Khamenei family mourns, but Mojtaba’s absence fuels public insecurity
Many Tehran residents say the absence of Iran's new supreme leader makes them question their own security. Millions of mourners have attended the funeral ceremonies
Many Tehran residents say the absence of Iran's new supreme leader makes them question their own security. Millions of mourners have attended the funeral ceremonies of Iran’s former Supreme Leader Ali Khamenei, as have representatives of several dozen countries — presidents, prime ministers, foreign ministers, parliament speakers and more. Yet as the multiday event weaves its way through Iran — the procession will then pass into Iraq — residents across Tehran have spoken to Al Jazeera about one person whose absence has, to many, been more striking than the presence of everyone who has turned up: the country’s current Supreme Leader Mojtaba Khamenei. Mojtaba Khamenei has not been seen in public since the Israeli air strike on February 28 that wounded him and killed his father, Ali Khamenei, as well as Mojtaba’s wife, Zahra Haddad-Adel, and other family members. He has remained absent throughout the funeral ceremonies for his wife and father. Iranian officials have attributed that absence to the continued threat of assassination. However, the attendance of many family members, including Ali Khamenei’s sons Mostafa, Meysam and Masoud, during the week of public mourning being held for their father, as well as the presence of many of Iran’s political leadership and foreign dignitaries, has highlighted the ruling Khamenei’s absence and stoked rumours over the extent of the injuries he sustained in the attack that killed his father. “My country is no longer the Iran of old, where the leader is publicly present,” 26-year-old Masoumeh said from Tehran, where he was attending the funeral. “Mojtaba’s absence is irrelevant.
But his presence is a sign of the country’s security, and I now have the feeling that the former security does not prevail in my country.

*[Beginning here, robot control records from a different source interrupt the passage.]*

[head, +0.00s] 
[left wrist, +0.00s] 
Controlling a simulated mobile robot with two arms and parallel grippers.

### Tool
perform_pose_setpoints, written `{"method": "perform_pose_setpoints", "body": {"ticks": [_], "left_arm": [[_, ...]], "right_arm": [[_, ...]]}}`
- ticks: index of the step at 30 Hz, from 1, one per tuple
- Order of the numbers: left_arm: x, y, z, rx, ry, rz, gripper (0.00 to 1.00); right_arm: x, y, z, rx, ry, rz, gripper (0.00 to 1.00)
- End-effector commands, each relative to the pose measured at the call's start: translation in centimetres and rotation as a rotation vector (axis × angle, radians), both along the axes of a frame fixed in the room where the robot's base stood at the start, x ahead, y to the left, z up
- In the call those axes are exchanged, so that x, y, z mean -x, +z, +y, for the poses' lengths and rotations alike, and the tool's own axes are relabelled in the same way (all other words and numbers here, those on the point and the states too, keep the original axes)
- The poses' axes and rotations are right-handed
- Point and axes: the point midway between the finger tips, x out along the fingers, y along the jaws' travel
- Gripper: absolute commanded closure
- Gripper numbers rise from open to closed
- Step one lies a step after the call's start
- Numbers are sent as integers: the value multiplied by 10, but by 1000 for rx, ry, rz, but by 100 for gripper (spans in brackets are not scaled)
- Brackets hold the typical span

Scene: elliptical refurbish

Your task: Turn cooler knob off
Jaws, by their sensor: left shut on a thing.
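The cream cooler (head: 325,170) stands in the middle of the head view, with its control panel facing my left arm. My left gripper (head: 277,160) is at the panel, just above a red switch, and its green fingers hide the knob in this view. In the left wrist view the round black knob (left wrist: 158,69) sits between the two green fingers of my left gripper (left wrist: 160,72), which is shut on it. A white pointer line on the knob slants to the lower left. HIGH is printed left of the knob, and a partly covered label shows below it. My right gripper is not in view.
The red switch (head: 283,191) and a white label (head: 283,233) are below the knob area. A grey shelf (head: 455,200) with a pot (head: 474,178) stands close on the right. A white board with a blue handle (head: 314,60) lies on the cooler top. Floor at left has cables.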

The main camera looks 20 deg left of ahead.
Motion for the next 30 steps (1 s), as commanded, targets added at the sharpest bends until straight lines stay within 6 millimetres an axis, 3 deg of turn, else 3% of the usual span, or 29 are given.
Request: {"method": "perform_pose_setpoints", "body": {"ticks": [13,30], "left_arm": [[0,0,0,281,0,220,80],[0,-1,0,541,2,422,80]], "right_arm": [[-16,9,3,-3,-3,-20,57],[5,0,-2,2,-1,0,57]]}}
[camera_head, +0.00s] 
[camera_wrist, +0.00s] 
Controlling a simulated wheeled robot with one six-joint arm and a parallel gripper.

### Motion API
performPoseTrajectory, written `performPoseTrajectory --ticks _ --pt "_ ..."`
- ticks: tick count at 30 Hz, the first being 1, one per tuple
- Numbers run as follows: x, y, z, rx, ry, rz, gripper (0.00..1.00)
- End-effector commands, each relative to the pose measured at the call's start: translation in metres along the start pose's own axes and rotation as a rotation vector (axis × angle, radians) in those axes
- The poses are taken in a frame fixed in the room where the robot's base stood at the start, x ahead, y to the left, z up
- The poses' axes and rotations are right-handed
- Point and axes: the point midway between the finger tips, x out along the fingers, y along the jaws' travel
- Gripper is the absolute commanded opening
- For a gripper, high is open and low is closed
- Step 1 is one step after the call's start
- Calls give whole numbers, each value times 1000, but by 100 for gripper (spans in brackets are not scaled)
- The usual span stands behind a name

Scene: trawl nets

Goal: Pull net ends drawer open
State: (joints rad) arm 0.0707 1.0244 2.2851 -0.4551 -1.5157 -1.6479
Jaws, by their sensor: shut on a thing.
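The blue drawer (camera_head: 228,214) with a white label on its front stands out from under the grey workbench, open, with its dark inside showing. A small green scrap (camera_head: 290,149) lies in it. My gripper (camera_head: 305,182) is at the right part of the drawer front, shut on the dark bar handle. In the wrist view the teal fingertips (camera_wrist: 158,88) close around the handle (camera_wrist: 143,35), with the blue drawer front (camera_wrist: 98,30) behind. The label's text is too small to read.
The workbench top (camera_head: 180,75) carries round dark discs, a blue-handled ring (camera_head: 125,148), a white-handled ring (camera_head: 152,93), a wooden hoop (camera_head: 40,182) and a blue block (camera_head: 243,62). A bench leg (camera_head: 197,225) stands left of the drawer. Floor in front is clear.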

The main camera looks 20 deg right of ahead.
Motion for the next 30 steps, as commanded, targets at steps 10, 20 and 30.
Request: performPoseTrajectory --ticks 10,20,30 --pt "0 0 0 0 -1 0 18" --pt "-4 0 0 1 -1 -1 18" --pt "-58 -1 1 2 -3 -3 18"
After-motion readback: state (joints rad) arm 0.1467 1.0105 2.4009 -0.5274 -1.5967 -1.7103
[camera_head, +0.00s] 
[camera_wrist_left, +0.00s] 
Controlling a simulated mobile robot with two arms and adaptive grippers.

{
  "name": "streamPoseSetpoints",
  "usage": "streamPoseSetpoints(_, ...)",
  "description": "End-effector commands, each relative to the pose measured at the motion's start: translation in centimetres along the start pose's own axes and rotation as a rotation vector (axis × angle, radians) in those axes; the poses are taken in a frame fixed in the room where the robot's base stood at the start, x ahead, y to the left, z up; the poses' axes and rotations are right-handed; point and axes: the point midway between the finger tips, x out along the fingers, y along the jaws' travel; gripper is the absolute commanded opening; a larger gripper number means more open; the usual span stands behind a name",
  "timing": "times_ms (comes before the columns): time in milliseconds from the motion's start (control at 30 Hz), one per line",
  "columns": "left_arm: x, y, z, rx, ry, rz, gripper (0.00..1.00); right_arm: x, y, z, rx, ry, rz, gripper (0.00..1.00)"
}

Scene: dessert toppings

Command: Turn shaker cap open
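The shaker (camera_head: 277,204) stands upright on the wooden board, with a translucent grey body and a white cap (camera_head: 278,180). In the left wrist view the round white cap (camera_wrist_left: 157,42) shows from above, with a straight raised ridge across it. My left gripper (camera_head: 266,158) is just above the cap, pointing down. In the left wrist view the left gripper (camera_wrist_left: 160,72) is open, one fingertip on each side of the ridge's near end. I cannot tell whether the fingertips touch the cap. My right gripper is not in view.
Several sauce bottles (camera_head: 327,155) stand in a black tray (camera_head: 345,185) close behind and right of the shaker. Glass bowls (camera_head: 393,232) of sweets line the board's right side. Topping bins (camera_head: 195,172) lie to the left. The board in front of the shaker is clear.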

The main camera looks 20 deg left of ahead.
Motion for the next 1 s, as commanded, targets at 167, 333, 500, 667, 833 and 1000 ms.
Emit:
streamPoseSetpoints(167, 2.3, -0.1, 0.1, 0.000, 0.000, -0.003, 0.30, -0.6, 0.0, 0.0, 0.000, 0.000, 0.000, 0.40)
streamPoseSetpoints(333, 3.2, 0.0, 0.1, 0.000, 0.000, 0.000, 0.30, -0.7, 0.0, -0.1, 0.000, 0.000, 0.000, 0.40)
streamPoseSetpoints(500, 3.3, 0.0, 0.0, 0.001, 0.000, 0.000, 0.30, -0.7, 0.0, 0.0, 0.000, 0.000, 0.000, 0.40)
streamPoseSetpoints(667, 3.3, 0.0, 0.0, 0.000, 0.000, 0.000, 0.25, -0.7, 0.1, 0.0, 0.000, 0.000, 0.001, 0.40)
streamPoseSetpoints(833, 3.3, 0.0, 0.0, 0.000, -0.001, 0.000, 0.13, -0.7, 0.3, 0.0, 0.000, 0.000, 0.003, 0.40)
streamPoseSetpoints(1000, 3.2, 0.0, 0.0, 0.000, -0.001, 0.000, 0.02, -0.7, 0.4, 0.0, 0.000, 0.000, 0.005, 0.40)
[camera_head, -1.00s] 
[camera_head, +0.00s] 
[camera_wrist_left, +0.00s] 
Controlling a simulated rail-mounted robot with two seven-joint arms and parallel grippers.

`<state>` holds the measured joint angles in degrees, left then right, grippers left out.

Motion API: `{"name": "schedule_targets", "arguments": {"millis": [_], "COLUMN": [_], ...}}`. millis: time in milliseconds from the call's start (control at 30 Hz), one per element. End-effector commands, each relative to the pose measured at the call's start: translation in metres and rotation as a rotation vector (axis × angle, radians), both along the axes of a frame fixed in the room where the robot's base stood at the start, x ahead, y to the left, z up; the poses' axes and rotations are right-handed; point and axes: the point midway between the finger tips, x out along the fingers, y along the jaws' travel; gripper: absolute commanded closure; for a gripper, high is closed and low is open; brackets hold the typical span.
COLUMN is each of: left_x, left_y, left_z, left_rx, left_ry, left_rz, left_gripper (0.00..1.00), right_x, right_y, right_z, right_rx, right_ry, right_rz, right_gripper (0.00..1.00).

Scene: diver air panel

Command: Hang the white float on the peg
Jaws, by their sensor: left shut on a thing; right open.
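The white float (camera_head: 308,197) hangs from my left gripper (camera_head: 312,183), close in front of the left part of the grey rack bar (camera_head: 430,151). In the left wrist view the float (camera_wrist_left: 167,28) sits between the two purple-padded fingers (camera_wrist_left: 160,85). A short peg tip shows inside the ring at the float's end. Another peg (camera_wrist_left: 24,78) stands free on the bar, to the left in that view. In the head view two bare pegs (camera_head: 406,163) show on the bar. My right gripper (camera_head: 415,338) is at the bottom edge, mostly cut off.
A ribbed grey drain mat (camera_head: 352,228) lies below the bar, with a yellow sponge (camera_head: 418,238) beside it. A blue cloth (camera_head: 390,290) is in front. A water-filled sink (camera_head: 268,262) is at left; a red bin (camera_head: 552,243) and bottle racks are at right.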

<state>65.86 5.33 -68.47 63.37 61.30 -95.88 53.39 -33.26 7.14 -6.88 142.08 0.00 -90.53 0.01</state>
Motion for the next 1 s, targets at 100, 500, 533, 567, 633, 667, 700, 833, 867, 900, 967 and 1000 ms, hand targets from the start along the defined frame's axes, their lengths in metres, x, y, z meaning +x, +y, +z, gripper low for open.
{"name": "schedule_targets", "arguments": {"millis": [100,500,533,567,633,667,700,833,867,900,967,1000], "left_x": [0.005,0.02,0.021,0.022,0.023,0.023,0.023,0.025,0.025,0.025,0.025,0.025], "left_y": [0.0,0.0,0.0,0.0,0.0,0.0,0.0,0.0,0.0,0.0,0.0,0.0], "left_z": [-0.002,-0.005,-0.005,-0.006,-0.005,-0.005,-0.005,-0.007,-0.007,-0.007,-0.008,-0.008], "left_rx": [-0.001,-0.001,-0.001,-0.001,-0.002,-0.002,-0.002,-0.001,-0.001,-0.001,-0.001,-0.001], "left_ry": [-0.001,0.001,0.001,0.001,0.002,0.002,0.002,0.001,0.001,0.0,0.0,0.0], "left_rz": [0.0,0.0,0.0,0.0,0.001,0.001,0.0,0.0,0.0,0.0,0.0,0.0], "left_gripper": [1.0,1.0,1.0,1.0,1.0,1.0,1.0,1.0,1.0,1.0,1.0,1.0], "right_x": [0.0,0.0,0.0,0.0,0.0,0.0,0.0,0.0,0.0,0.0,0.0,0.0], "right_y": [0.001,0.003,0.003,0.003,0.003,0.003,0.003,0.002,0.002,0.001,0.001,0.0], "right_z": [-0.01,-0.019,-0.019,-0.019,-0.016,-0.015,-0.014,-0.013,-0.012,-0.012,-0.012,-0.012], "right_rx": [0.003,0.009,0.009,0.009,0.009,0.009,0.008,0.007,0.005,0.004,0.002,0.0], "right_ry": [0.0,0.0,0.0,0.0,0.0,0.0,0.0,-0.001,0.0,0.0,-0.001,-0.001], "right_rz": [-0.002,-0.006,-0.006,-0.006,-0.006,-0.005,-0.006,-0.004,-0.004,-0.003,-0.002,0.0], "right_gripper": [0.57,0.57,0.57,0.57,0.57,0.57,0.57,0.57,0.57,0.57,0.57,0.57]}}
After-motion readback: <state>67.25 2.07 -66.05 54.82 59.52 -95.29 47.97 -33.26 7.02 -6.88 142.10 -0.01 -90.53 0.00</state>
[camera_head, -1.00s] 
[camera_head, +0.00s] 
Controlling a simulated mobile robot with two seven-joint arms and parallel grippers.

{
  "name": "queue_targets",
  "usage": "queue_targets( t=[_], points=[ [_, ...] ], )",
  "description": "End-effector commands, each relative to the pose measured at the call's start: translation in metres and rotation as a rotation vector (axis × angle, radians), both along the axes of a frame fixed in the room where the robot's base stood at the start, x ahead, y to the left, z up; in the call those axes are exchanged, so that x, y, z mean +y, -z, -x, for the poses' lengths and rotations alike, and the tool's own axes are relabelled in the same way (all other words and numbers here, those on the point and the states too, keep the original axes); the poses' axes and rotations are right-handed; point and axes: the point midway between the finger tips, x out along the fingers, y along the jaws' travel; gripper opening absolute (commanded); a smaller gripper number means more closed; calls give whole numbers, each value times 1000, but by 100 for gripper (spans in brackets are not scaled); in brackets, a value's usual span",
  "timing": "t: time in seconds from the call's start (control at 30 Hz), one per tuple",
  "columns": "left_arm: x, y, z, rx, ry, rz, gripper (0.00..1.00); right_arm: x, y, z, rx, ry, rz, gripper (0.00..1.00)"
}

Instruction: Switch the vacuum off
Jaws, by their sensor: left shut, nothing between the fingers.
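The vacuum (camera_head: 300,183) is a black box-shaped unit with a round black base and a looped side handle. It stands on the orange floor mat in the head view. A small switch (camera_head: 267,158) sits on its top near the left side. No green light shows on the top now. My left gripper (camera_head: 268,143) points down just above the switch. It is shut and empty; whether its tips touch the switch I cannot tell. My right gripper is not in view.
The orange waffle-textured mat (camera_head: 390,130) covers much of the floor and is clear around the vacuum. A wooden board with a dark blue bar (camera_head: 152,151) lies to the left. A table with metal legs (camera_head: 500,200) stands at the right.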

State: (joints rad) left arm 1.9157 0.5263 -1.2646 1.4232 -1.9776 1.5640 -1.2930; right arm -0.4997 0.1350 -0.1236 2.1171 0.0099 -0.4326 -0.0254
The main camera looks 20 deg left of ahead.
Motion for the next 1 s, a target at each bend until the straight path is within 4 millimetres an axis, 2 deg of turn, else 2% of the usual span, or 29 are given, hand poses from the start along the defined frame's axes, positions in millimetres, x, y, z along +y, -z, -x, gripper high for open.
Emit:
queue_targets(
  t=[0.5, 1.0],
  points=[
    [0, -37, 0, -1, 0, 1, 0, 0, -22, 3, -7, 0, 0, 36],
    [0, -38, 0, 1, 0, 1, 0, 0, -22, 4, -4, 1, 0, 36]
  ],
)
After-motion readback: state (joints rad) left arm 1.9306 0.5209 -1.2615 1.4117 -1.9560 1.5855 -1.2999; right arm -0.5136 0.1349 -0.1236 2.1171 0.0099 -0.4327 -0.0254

The late supreme leader was the meaning of Iran’s power.” Threats On Monday, as Khamenei’s funeral procession made its way through Tehran, Israel’s defence minister appeared to threaten his successor. The minister, Israel Katz, said in a Hebrew-language statement that Khamenei “was assassinated by Israel because he set in motion and led the plan to destroy Israel”. “The assassin was assassinated,” Katz said. “Any Iranian leader who tries to push plans to destroy Israel again will also be thwarted.” Katz had last week threatened, more directly, that Khamenei was on Israel’s target list, prompting a stern rebuke from Iran. Much of Iran’s leadership was systematically targeted for assassination by Israel since it first launched strikes upon Iran on February 28, initiating the US-Israel war on Iran whose uncertain conclusion remains the subject of negotiation between Washington and Tehran. As well as Ali Khamenei, Israeli strikes killed or incapacitated a wide range of senior officials, including Iran’s then defence minister, the chief of the armed forces, and senior Islamic Revolutionary Guard Corps (IRGC) commanders, as well as senior figures in intelligence, military planning, and nuclear-linked institutions. “I feel that for [Mojtaba Khamenei’s] safety, he should not be present in public and we should wait a little,” Faezeh, 35, said from the funeral. “The fact that the new leader has not been seen yet does not mean anything bad to me because I know that the enemy did not show mercy to the former leader and will not show mercy to Mr Mojtaba either.” Faezeh continued, outlining that she felt the supreme leader’s public absence did not appear to have affected the workings of government.